CSC unveils Border and Immigration Solutions center
Facility aims to provide security solutions in ID and border management and credentialing.
Computer Sciences Corp. has created a Border and Immigration Solutions (BIS) center in Washington, D.C., as part of the company’s Centers of Excellence information technology solutions facilities. CSC plans to use the center to provide border security solutions to government agencies in the areas of identification management, border management and secure credentialing.
“The idea of the solution [center] is to gather best practices,” said Tim Ruggles, director of the center.
CSC’s establishment of the center comes as identity management has become a hot topic in recent months. Implementation of Homeland Security Presidential Directive 12 will reach a major milestone Oct. 27. On that date all federal agencies must begin distributing interoperable personal identity verification (PIV) cards to their workers and contractors.
CSC’s new center could offer help, for instance, to the Transportation Security Administration, whose Transportation Worker Identification Credential program has been plagued by delays, Ruggles said.
Before opening the center, the company worked with the State Department’s Consular Affairs Office to provide 6.5 million border-crossing cards. It also provided an enterprise architecture implementation for the Homeland Security Department’s Citizenship and Immigration Service and its Customs and Border Protection’s frequent traveler programs.
CSC developed a biometric system with the Defense Department’s Biometrics Fusion Center, creating identification cards for troops in Iraq.
“We’ve begun looking back and realizing that we’ve generated on the order of 40 million identity cards, which is a lot of experience,” Ruggles said.
Alan Webber, a senior analyst at Forrester Research, said he believes CSC’s experience with identity management makes the company a natural choice to provide border security solutions.

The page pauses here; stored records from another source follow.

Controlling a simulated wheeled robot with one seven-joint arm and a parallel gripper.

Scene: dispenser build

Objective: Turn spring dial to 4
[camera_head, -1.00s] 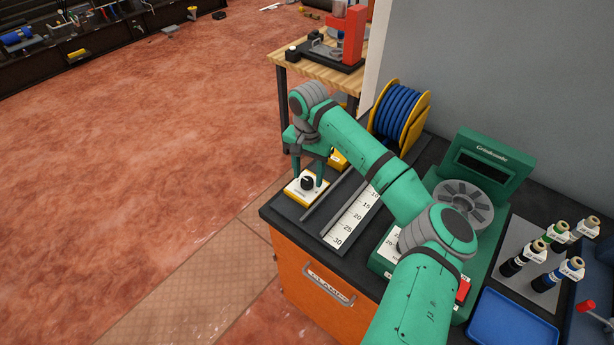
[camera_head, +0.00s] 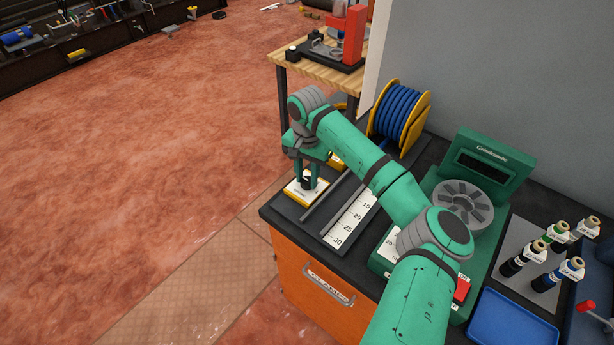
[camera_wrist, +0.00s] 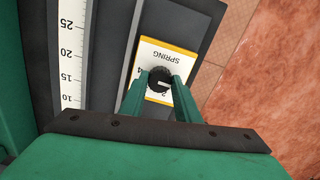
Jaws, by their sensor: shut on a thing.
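The spring dial is a black round knob (camera_wrist: 160,76) on a white, yellow-edged plate (camera_wrist: 172,54) marked SPRING. The plate also shows in the head view (camera_head: 297,196), at the left front corner of the dark bench top. My gripper (camera_wrist: 160,84) points down at the dial, with one finger on each side of the knob, shut on it. In the head view the gripper (camera_head: 307,183) partly hides the knob (camera_head: 308,182). A white pointer line shows on the knob. A 4 shows at its left and a 2 below it, partly covered by the fingers.
A white ruler (camera_head: 352,218) lies right of the dial plate. A blue hose reel (camera_head: 398,115) stands behind. Open floor lies left of the bench.

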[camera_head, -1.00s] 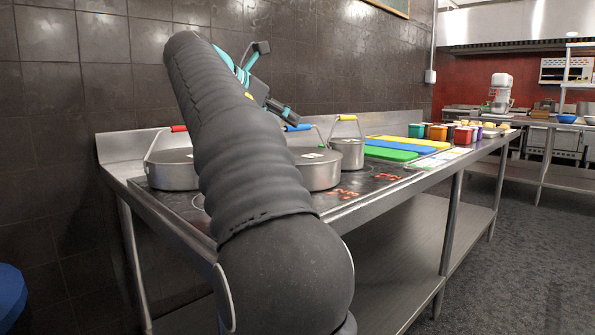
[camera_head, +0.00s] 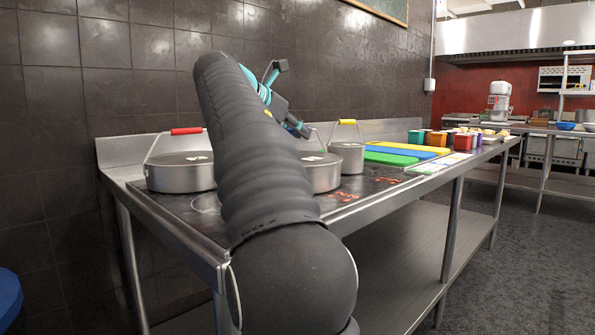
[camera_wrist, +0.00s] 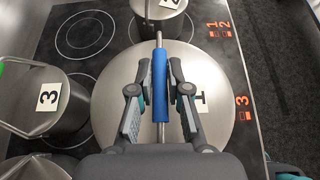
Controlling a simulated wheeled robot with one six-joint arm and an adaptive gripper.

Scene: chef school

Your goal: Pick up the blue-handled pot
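The blue-handled pot (camera_head: 325,178) is a wide steel pot with a lid, partly hidden behind my arm in the head view. In the wrist view its lid (camera_wrist: 215,110) carries a label "1", and its blue handle (camera_wrist: 160,80) stands raised across the middle. My gripper (camera_wrist: 160,88) is open, with one finger on each side of the blue handle. A small gap seems to show between each finger and the handle. In the head view my gripper (camera_head: 298,129) is above this pot and hides the blue grip.
A red-handled pot (camera_head: 180,177) stands at the left and a yellow-handled pot (camera_head: 347,158) stands behind, to the right. In the wrist view a pot labelled "3" (camera_wrist: 60,115) is close on the left. Coloured boards (camera_head: 395,157) lie farther right on the steel table (camera_head: 445,180).

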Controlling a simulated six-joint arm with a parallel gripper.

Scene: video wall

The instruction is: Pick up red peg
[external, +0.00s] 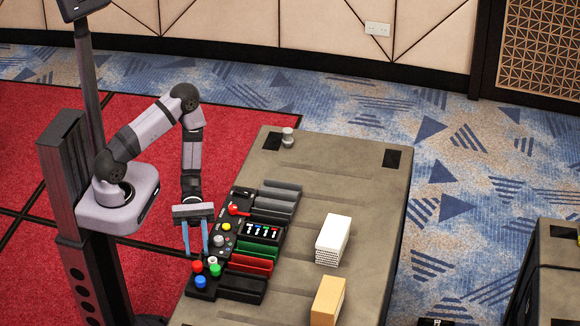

“Immigration is a significant issue/ problem and given CSC’s background, it only makes sense that they would consolidate their current and past efforts under” a Center of Excellence, he said.

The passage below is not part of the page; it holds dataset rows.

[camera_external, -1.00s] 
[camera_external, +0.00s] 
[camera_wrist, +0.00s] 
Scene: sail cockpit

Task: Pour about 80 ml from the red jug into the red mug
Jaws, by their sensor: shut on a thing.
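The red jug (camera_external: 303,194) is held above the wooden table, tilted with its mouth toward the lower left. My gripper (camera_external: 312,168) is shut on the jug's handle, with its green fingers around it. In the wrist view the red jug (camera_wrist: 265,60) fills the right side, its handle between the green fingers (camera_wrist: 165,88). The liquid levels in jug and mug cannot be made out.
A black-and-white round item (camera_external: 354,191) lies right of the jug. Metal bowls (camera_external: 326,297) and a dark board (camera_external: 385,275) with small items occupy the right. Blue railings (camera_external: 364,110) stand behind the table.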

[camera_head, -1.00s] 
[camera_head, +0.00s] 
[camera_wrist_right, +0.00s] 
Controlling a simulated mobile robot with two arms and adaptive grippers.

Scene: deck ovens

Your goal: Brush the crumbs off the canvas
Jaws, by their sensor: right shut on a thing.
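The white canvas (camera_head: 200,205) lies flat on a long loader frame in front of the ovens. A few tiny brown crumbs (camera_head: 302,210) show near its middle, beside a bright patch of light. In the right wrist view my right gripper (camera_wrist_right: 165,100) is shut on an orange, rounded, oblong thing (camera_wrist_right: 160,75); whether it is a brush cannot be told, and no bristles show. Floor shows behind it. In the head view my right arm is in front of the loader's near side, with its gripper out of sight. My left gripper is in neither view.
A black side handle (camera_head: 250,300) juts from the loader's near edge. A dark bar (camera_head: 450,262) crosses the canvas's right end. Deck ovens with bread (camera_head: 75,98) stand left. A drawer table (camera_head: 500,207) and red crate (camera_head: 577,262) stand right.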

“Information on visitors to the country, including biometrics, is essential to definitively identify a person at the earliest point in the immigration process then verifying them at each consecutive point,” said Lynn Anne Casey, chief executive officer at Arc Aspicio, a homeland security and border management consulting firm. Without that definitive identification, systems like the U.S. Visitor and Immigrant Status Indicator Technology entry-exit system and the U.S. Citizenship and Immigration Services programs can’t work as well as they must, she added.
Webber noted that CSC was not the first contractor to offer a solution.
“Other [systems integrators] have taken a similar approach,” Webber said. Last month, Lockheed Martin teamed with Arizona State University in a multiyear security study arrangement. The university has its own border security research facility at its Tempe campus.
The first task for CSC’s new Center of Excellence is to build a demonstration model that will show how the identity management system solution works. Ruggles said he expects that to be completed later this year.
CSC is also planning to enter the realm of cards. Ruggles spoke about the Center of Excellence possibly printing PIV cards for agencies to achieve HSPD-12 compliance.